Only the pictures are to be left out; set down the rest of the records exactly.
** begin Items **
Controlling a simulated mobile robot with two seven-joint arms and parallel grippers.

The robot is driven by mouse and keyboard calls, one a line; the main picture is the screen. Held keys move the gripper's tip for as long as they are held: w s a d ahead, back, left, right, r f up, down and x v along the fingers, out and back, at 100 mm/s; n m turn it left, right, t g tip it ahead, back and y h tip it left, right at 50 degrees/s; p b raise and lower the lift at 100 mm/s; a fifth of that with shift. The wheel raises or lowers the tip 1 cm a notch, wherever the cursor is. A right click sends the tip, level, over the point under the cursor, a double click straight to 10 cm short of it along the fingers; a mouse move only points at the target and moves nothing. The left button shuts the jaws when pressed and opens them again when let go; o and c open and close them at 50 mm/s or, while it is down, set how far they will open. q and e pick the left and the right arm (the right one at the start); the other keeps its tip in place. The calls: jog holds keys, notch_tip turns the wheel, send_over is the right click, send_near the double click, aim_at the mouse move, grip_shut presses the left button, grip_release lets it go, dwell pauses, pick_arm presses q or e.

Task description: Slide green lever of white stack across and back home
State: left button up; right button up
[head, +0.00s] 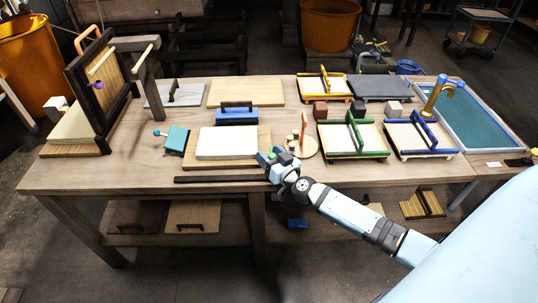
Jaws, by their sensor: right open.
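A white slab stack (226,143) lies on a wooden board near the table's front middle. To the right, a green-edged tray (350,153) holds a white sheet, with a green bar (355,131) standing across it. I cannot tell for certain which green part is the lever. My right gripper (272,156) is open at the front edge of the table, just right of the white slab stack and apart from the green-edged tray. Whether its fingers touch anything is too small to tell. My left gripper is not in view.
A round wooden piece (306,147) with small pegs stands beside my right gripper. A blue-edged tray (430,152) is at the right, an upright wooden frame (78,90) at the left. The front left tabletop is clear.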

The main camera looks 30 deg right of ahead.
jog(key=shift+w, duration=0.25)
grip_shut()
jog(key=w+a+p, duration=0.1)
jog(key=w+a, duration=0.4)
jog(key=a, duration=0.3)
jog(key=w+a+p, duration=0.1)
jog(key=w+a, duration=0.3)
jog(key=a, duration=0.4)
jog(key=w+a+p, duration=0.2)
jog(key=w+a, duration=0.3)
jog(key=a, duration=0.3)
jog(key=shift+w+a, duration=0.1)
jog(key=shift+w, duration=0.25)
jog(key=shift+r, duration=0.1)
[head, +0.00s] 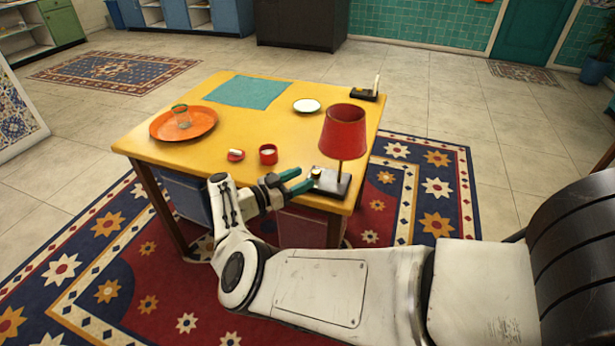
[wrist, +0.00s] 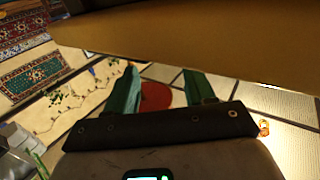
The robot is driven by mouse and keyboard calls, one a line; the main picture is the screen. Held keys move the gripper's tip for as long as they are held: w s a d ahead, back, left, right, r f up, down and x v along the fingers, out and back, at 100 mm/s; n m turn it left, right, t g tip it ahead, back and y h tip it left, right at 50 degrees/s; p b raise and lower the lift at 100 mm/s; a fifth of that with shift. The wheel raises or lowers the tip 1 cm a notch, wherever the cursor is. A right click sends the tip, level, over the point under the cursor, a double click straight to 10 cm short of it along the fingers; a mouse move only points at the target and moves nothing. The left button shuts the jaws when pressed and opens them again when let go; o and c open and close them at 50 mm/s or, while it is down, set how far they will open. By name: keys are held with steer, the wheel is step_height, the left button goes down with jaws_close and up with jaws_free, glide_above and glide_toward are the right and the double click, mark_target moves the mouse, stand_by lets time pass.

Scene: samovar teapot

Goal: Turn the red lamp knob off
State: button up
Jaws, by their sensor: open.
** end Items **
Task output:
Controlling a simulated mobile robot with two seven-joint arms and parallel grippers.

The robot is driven by mouse and keyboard calls, one a line; the main picture is the screen. Held keys move the gripper's tip for as long as they are held: w s a d ahead, back, left, right, r f up, down and x v along the fingers, out and back, at 100 mm/s; n m turn it left, right, t g tip it ahead, back and y h tip it left, right at 50 degrees/s; p b raise and lower the lift at 100 mm/s; a fifth of that with shift. The wheel raises or lowers the tip 1 cm a notch, wherever the cursor is. A right click sends the tip, level, over the point under the cursor, a double click straight to 10 cm short of it along the fingers; a mouse move only points at the target and moves nothing. The left button shuts the jaws when pressed and opens them again when let go; o and c open and close them at 50 mm/s or, while it is down, set how far they will open. q and e pick the left and the right arm (the right one at the start); the other keeps its tip in place. The calls: jog holds keys, notch_tip turns the wheel, send_over is the right click, send_near the double click, aim_at the mouse move, grip_shut presses the left button, grip_release lets it go, dwell pauses, pick_arm presses q or e.

Task description: Slide green lever of white stack across and back home
State: left button up; right button up
[head, +0.00s] 
Jaws, by their sensor: right open.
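A white slab stack (226,143) lies on a wooden board near the table's front middle. To the right, a green-edged tray (350,153) holds a white sheet, with a green bar (355,131) standing across it. I cannot tell for certain which green part is the lever. My right gripper (272,156) is open at the front edge of the table, just right of the white slab stack and apart from the green-edged tray. Whether its fingers touch anything is too small to tell. My left gripper is not in view.
A round wooden piece (306,147) with small pegs stands beside my right gripper. A blue-edged tray (430,152) is at the right, an upright wooden frame (78,90) at the left. The front left tabletop is clear.

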The main camera looks 30 deg right of ahead.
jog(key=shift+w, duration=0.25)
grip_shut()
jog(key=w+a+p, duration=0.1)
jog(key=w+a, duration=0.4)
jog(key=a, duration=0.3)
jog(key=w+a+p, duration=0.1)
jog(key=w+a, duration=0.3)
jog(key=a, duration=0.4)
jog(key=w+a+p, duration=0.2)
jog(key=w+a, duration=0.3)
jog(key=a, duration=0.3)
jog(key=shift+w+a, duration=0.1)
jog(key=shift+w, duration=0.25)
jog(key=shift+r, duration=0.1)
[head, +0.00s] 
[wrist, +0.00s] 
The robot is driven by mouse and keyboard calls, one a line; the main picture is the screen. Held keys move the gripper's tip for as long as they are held: w s a d ahead, back, left, right, r f up, down and x v along the fingers, out and back, at 100 mm/s; n m turn it left, right, t g tip it ahead, back and y h tip it left, right at 50 degrees/s; p b raise and lower the lift at 100 mm/s; a fifth of that with shift. The wheel raises or lowers the tip 1 cm a notch, wherever the cursor is. A right click sends the tip, level, over the point under the cursor, a double click straight to 10 cm short of it along the fingers; a mouse move only points at the target and moves nothing. The left button shuts the jaws when pressed and opens them again when let go; o and c open and close them at 50 mm/s or, while it is down, set how far they will open. By name: keys are held with steer, the wheel is step_height, the left button goes down with jaws_close and up with jaws_free, glide_above and glide_toward are the right and the double click, mark_target moves the mouse, stand_by lets time pass.

Scene: samovar teapot

Goal: Turn the red lamp knob off
State: button up
Jaws, by their sensor: open.

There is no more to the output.